Men tend to have a strong friendship with the males they care about and know. Every man and woman need a close group of friends because although the lines between genders are getting blurrier each day, there are still many issues the other gender would not fully ever understand. Furthermore, having that type of a bond can go a really long way. For example, when Paul D thought back to the times he worked on a chain gang in Georgia. He was chained to 45 other men and although most men wanted to run away or just give up, no one did because they all relied on each other: “A man could risk his own life, but not his brother’s,”(Morrison, 1987). That type of brotherhood helped them all bear that torture and eventually lead them to escape that horrible place.

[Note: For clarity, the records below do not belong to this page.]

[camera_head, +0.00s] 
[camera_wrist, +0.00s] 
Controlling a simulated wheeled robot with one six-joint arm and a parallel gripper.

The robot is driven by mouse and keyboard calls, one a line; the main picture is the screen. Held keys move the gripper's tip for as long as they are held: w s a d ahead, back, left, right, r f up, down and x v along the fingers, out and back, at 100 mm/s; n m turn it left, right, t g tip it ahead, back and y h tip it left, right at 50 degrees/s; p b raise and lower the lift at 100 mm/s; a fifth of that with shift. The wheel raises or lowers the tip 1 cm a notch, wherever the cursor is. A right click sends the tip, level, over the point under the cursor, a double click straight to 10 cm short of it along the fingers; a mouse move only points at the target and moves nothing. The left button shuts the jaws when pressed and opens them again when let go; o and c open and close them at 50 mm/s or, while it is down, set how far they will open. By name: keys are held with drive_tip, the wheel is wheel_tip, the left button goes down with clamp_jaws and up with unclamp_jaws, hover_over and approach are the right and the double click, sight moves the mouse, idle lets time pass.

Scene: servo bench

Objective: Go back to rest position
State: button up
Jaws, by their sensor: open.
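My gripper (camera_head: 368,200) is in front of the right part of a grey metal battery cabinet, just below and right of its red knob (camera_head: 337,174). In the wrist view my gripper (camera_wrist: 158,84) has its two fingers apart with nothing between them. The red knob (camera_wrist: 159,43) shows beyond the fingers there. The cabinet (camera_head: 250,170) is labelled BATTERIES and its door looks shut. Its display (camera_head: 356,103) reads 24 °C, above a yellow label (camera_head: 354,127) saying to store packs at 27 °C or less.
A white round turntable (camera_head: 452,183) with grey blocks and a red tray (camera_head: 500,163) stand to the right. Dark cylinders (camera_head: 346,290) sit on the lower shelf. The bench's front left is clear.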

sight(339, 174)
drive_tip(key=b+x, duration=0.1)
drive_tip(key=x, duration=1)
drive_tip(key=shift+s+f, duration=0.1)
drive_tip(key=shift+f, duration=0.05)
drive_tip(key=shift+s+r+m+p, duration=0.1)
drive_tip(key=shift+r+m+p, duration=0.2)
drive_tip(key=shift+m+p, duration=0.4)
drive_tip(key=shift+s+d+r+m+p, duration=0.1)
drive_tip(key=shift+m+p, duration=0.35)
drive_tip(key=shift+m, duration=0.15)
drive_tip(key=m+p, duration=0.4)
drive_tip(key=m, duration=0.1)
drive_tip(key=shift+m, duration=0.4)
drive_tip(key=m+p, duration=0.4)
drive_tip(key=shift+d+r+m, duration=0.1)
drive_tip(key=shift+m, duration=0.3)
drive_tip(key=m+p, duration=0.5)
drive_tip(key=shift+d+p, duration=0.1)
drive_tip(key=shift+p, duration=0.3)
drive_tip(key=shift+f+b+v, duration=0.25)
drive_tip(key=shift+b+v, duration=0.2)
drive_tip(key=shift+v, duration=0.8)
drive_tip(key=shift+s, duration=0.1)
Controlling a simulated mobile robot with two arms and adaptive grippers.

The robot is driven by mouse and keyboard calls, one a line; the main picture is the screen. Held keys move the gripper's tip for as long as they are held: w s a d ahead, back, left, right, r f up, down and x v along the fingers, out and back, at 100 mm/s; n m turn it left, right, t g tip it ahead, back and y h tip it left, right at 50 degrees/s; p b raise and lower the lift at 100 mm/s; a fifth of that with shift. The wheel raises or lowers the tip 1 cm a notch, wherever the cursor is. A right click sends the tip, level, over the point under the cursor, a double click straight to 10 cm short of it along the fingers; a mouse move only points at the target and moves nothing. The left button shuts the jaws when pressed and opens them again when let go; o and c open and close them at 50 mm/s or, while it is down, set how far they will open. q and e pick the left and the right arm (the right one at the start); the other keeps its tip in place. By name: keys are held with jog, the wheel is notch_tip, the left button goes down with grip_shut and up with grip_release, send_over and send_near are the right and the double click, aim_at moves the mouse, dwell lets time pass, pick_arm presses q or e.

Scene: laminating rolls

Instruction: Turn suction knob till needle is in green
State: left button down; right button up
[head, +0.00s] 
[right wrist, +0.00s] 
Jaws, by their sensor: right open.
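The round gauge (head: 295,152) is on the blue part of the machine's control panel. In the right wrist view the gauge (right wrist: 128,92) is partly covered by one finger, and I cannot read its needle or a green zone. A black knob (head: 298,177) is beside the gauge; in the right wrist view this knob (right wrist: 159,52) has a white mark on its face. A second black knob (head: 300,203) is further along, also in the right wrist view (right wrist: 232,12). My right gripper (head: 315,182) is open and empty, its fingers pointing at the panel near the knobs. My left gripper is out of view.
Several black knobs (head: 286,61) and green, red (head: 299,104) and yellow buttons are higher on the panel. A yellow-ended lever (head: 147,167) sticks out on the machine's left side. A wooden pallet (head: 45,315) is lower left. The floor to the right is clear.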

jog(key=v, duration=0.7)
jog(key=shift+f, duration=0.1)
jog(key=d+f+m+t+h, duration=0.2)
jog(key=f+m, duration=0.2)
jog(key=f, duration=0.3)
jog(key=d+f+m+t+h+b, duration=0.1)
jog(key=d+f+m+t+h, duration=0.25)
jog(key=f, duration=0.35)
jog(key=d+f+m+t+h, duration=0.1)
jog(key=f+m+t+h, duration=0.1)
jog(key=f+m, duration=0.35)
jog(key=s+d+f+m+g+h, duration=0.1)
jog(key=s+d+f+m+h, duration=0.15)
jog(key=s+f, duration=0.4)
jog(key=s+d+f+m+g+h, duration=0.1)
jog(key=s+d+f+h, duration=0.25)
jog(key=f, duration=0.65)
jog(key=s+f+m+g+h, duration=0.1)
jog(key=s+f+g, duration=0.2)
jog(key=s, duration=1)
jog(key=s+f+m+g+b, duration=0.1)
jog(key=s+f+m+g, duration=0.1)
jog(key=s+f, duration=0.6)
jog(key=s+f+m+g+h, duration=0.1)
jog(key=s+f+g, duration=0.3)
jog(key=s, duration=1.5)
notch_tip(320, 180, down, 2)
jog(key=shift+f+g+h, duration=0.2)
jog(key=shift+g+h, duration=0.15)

Slavery was horrible for both men and women, it brought harm upon families, where men and women had to suffer. In the awareness of many African-American women and men, during slavery and after, there implanted horrible images, constantly reminding them of that disgraceful submission. In Beloved, Toni Morrison shows the impact of slavery experiences on the memory of society and that of the individual, who is denied in the process any sense of a meaningful past. As a slave narrative, Beloved is written with the evident purpose of revealing that the black is a human capable of reasoning and judgment (Mohammed, 2018). Under slavery men could not marry, they were seen as taboo and unneeded. Men were basically only used for physical labor. This kind of torture created memories that haunted the black people for a long time.

In the book, Beloved represents a shedding of blood and ponders on the meaning of bloodshed, but it largely excludes black males. At the moment of crisis, Stamp Paid becomes a ‘crazy old nigger’ who stands by with an ax that he cannot (or does not) use, and mewls with ‘low, cat noises’ (Morrison, 1987). When Paul D hears about the murder, he breaks up with Sethe and resumes his unmoored lifestyle until the ending. Given these unflattering portrayals, masculinity must be drawn back into the field of iron and blood. To speak of iron is to think of a classical ideal of manhood, intimately linked to the notion of a master race. This is an image of a master group, the ideal of masculinity made by conquering either human and physical environments through violence (Kang, 2003).

In conclusion, although Beloved is a book that mostly focuses on the female characters it also shows the different meanings of masculinity and the road to understanding manhood. It shows both male and female characters in a masculine light. Furthermore, the book shows different types of being masculine, for example, Halle, who displays more of a nurturing type of masculinity. Morrison also describes what slavery can do to a man, the struggles of accepting the past and moving on.